The F-5C can be outfitted with the following ordnance:

  • Without load
  • 2 x AIM-9E Sidewinder missiles
  • 2 x AIM-9E Sidewinder missiles + 18 x 250 lb LDGP Mk 81 bombs (4,500 lb total)
  • 2 x AIM-9E Sidewinder missiles + 5 x 500 lb LDGP Mk 82 bombs (2,500 lb total)
  • 2 x AIM-9E Sidewinder missiles + 5 x 750 lb M117 cone 45 bombs (3,750 lb total)
  • 2 x AIM-9E Sidewinder missiles + 3 x 1,000 lb LDGP Mk 83 bombs (3,000 lb total)
  • 2 x AIM-9E Sidewinder missiles + 1 x 2,000 lb LDGP Mk 84 bomb (2,000 lb total)
  • 2 x AIM-9E Sidewinder missiles + 8 x Zuni Mk32 Mod 0 ATAP rockets
  • 2 x AIM-9E Sidewinder missiles + 8 x Zuni Mk32 Mod 0 ATAP rockets + 2 x AGM-12B Bullpup missiles
  • 2 x AIM-9E Sidewinder missiles + 8 x Zuni Mk32 Mod 0 ATAP rockets + 38 x FFAR Mighty Mouse rockets
  • 2 x AIM-9E Sidewinder missiles + 8 x Zuni Mk32 Mod 0 ATAP rockets + 6 x 250 lb LDGP Mk 81 bombs (1,500 lb total)
  • 2 x AIM-9E Sidewinder missiles + 8 x Zuni Mk32 Mod 0 ATAP rockets + 3 x 500 lb LDGP Mk 82 bombs (1,500 lb total)
  • 2 x AIM-9E Sidewinder missiles + 8 x Zuni Mk32 Mod 0 ATAP rockets + 3 x 750 lb M117 cone 45 bombs (2,250 lb total)
  • 2 x AIM-9E Sidewinder missiles + 8 x Zuni Mk32 Mod 0 ATAP rockets + 1 x 1,000 lb LDGP Mk 83 bomb (1,000 lb total)
  • 2 x AIM-9E Sidewinder missiles + 76 x FFAR Mighty Mouse rockets
  • 2 x AIM-9E Sidewinder missiles + 76 x FFAR Mighty Mouse rockets + 6 x 250 lb LDGP Mk 81 bombs (1,500 lb total)
  • 2 x AIM-9E Sidewinder missiles + 76 x FFAR Mighty Mouse rockets + 1 x 750 lb M117 cone 45 bomb (750 lb total)
  • 2 x AIM-9E Sidewinder missiles + 38 x FFAR Mighty Mouse rockets + 3 x 750 lb M117 cone 45 bombs (2,250 lb total)
  • 2 x AIM-9E Sidewinder missiles + 76 x FFAR Mighty Mouse rockets + 1 x 1,000 lb LDGP Mk 83 bomb (1,000 lb total)
  • 2 x AIM-9E Sidewinder missiles + 4 x AGM-12B Bullpup missiles
  • 2 x AIM-9E Sidewinder missiles + 2 x AGM-12B Bullpup missiles + 3 x 500 lb LDGP Mk 82 bombs (1,500 lb total)
  • 2 x AIM-9E Sidewinder missiles + 2 x AGM-12B Bullpup missiles + 3 x 750 lb M117 cone 45 bombs (2,250 lb total)
  • 2 x AIM-9E Sidewinder missiles + 2 x AGM-12B Bullpup missiles + 38 x FFAR Mighty Mouse rockets + 1 x 750 lb M117 cone 45 bomb (750 lb total)
  • 2 x AIM-9E Sidewinder missiles + 2 x AGM-12B Bullpup missiles + 38 x FFAR Mighty Mouse rockets + 1 x 500 lb LDGP Mk 82 bomb (500 lb total)
  • 2 x AIM-9E Sidewinder missiles + 2 x AGM-12B Bullpup missiles + 38 x FFAR Mighty Mouse rockets + 1 x 1,000 lb LDGP Mk 83 bomb (1,000 lb total)

Usage in battles

In air RB, the F-5C can be played as both a support and offensive plane.
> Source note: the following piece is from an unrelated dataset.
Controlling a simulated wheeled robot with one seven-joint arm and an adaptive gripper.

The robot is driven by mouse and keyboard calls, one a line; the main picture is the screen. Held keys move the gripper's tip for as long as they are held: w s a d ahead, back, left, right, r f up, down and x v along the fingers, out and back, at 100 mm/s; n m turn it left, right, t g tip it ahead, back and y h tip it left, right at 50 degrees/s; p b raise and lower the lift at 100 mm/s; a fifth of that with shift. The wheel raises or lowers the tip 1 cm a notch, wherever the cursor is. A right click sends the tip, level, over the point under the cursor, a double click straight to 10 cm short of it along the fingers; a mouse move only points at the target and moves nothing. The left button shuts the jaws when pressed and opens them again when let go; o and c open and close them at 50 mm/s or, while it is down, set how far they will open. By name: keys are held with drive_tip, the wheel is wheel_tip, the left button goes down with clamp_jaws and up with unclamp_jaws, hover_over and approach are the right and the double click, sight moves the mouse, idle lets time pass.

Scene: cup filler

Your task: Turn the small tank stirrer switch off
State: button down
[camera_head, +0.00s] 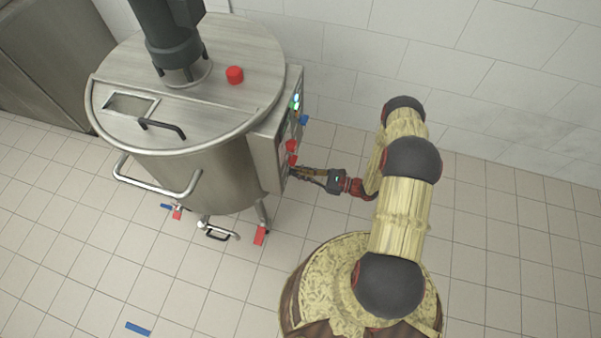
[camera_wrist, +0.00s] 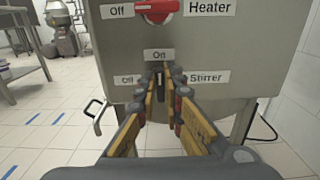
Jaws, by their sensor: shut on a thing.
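The small tank (camera_head: 210,165) is a steel vessel with a control panel (camera_head: 283,140) on its right side. In the wrist view the dark stirrer switch (camera_wrist: 161,83) sits low on the grey panel, with "On" above it, "Off" to its left and "Stirrer" to its right. My gripper (camera_wrist: 161,90) is shut on the switch, one finger on each side. The switch looks upright, below "On", but the fingers hide much of it. In the head view my gripper (camera_head: 297,172) reaches the lower part of the panel from the right.
The red heater knob (camera_wrist: 157,8) is just above the stirrer switch. Red and blue parts (camera_head: 304,119) stick out of the panel higher up. A tank handle (camera_head: 160,190) is on the left. The tiled floor (camera_head: 490,240) to the right is clear.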

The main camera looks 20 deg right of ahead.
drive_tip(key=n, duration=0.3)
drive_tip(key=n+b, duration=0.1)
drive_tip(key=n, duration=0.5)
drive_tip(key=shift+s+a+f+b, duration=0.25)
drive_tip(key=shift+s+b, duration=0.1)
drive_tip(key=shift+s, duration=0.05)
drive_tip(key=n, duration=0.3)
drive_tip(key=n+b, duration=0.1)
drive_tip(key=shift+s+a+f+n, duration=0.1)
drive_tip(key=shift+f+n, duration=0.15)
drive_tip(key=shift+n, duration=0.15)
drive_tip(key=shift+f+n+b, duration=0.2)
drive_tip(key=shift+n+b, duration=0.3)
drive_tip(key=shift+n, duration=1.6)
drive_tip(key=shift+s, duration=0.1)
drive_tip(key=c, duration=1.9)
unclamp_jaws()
In medium range engagements, it plays well as a support fighter, either baiting enemies to use up missiles with the large amount of flares/chaff or launching missiles at enemies who are chasing friendly aircraft to give a chance to let your teammate get in a better position. In close range engagements, with some effort you can stay on the tail of the enemy, if possible making the enemy pull as many manoeuvres as possible to slow them down so you can get a short burst from the respectable 20 mm cannons mounted in the nose. Due to the plane's characteristics, overshooting an enemy won't be the end of a dogfight, the F-5C is able bleed enough speed in a quick turn to get right back on the enemy if they don't take avantage of the overshoot or if they are going too slow to be able to make any quick counterattack.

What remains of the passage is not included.